No, this post is not about time travel. We should do that post one of these days, even though it will be painful, but today is not the day to talk about paradox, sounds of thunder, crushed butterflies, anachronistic police boxes, timeships, being your own great-great-great-grandparent, killing your grandparent, or killing Hitler. Instead, this is a selfish post prompted by issues I’ve been working through with regards to my current novel project, Impressions, and it will focus on how to progress a story through time. It is worth noting that this is separate from a discussion of pacing.
Most books and series take place over a relatively short timespan, at least in genre fiction. Even massive epics like Wheel of Time confine the main action to a scant handful of years over the course of fourteen hefty volumes; Stormlight Archive might start with a prologue set millennia before, and include flashbacks across characters’ lives, but against the main action happens in a relatively brief span. Such books as I can think of that expand over a longer timeframe tend not to follow normal narrative structures and techniques, like Foundation. Name of the Wind accomplishes the feat by presenting it as a framed memoir.
How, then, can we go about writing a story, in the limited third person with a tight narrative viewpoint on a single character and a small, changing supporting cast, that takes place over a much longer time – decades, even? This is precisely the challenge I face in writing Impressions, with Raven needing to age some twenty years over the course of the book, most of it in the second part. An obvious answer would be to provide the major time jumps at chapter breaks and signpost each chapter with a time elapsed or a date heading, but I would prefer to avoid being so explicit so that I don’t distract from the story. Ideally, I think such information can be worked into the narrative, but making that a reality is the challenge.

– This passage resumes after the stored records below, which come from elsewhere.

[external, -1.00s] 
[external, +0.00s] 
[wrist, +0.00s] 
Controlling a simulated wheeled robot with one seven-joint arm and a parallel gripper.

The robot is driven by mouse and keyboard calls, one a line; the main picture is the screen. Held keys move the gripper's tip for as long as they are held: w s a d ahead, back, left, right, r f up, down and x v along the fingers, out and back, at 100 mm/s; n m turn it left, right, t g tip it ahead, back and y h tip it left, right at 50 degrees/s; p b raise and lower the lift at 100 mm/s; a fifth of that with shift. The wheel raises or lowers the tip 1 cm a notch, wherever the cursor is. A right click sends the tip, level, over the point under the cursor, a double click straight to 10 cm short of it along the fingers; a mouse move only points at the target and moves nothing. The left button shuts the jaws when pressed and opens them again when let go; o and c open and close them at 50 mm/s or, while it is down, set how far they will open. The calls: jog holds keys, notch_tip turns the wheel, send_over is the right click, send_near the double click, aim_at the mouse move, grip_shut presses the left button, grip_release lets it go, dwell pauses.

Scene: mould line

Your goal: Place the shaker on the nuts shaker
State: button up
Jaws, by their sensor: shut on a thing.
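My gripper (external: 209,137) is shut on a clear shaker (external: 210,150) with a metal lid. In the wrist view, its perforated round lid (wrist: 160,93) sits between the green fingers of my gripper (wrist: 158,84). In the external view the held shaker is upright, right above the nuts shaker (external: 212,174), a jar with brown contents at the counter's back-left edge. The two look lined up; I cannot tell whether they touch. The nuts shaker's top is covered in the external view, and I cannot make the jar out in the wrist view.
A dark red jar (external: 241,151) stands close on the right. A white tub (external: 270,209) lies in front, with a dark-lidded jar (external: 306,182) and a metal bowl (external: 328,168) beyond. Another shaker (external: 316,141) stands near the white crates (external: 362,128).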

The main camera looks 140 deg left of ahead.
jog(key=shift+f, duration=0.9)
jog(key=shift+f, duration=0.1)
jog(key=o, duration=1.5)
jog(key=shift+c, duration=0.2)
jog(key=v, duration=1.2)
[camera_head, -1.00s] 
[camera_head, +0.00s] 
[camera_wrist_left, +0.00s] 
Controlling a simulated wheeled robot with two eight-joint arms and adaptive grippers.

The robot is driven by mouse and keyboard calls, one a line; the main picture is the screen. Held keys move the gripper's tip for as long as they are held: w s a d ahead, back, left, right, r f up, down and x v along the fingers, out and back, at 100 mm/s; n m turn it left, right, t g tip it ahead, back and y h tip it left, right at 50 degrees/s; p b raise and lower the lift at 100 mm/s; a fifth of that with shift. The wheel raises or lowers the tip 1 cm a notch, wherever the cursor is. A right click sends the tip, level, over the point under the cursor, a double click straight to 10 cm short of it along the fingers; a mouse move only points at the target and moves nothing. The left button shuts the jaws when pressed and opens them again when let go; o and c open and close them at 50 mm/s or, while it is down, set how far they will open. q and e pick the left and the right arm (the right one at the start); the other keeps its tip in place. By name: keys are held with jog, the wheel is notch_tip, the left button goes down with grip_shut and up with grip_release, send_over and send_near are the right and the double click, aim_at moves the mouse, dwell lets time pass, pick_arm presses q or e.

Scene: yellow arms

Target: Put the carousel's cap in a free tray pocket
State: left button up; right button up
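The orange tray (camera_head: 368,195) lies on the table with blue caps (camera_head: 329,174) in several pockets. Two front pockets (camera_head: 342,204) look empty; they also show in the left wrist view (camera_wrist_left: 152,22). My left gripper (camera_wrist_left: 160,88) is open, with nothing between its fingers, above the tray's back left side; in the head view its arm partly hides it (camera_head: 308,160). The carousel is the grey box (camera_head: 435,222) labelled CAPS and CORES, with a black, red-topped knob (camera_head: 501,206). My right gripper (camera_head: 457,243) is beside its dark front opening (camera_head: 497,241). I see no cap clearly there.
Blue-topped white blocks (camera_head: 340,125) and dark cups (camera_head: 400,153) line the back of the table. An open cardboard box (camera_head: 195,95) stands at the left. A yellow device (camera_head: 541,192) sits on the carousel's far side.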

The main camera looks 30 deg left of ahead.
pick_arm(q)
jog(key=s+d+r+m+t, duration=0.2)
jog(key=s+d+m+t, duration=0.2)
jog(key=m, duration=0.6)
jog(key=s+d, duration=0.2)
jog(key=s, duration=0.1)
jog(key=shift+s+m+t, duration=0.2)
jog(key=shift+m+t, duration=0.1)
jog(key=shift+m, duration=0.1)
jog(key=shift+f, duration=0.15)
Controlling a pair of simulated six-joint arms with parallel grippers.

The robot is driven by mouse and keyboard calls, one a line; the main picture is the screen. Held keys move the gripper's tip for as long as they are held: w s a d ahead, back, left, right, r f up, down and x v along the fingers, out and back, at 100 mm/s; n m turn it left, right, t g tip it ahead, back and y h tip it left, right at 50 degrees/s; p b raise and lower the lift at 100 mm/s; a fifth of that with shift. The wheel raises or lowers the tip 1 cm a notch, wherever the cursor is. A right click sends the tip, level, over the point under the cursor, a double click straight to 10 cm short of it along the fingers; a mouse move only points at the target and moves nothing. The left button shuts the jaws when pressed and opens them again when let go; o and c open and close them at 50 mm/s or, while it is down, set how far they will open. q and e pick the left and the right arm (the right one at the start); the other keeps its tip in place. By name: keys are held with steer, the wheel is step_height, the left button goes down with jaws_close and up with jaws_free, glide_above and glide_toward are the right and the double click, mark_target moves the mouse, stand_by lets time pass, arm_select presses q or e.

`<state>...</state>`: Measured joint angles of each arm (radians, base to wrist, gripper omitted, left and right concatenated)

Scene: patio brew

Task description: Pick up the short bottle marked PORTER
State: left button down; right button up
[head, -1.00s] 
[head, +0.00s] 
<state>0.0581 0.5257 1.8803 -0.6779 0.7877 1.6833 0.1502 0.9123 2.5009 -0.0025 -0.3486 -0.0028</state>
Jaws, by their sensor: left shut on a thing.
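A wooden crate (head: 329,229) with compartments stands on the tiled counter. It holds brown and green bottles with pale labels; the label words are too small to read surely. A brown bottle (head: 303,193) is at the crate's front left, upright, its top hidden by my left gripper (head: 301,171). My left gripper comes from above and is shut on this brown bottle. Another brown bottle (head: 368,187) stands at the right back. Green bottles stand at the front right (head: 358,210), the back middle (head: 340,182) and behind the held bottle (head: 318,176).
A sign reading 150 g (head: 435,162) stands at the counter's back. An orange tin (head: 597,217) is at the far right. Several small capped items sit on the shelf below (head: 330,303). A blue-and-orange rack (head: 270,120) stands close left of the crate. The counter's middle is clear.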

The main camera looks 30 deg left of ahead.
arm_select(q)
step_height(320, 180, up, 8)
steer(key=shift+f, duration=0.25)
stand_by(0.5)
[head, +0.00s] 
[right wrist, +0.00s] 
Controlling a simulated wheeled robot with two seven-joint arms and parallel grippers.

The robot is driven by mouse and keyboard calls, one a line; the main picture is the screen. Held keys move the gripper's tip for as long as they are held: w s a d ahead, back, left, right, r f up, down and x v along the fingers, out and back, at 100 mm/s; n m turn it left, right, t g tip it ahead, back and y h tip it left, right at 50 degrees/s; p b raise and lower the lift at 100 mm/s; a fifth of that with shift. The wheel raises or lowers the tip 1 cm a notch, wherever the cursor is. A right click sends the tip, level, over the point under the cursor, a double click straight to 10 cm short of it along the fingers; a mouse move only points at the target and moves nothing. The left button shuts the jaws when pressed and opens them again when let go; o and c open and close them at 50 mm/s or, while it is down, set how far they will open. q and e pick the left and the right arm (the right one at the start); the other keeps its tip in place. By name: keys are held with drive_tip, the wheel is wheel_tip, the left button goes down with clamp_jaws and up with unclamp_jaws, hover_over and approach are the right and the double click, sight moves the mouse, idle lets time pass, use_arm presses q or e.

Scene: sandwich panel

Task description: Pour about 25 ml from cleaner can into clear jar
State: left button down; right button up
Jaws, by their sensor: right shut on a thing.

To address it, I began trying to break down how to pass time in a single section, or chapter, or scene. Conceivably, you can jump years each chapter, but for the story I’m writing I’ve found that more than a couple of years between each chapter doesn’t work. A single scene, if showing and not telling, might span a few days at most, and transitions within a chapter of more than a few months rapidly become confusing and can throw the reader out of the story.
Confounding the issue, at least to my engineer’s brain, is how erratic the passage of time must be. Chapter One spans days, Chapter Two covers days, Chapter Three jumps through months and covers weeks, and so forth. Moments pass between Chapter Sixteen and Chapter Seventeen, hours pass between Chapter Seventeen and Chapter Eighteen, and months pass between Chapter Eighteen and Chapter Nineteen. I anticipate future chapter jumps of years, only for things to slow down again around the end of Part Two, and all of Part Three will take place within less than two years.
Part Two is certainly the most challenging, as most of the book’s timespan will take place within its chapters. Without making Part Two completely disproportional, and bogging down the story with needless meanderings, I still need to convey important events and character experiences, significant character development and growth, and at an unsteady pace. It’s almost like an extended training montage, except those rarely have the same depth of character growth beyond skill and confidence boosts. Aside from finding ways to show time passing in the narration, it is Raven’s very character evolution and maturation that will make or break Part Two’s timing. Over the course of Part Two he changes from a confused teenager to a mature scholar, from an inexperienced naïf who’s seen only two places to a seasoned world traveler.
It would be great to find more examples of this in literature, so if you happen to know of other stories where you’ve seen this kind of time travelling executed, please let me know in the comments. Maybe this is a unique problem to the story I’m writing, and I doubt I’ll pull it off perfectly on the first draft, but this is how I intend to time travel in Impressions.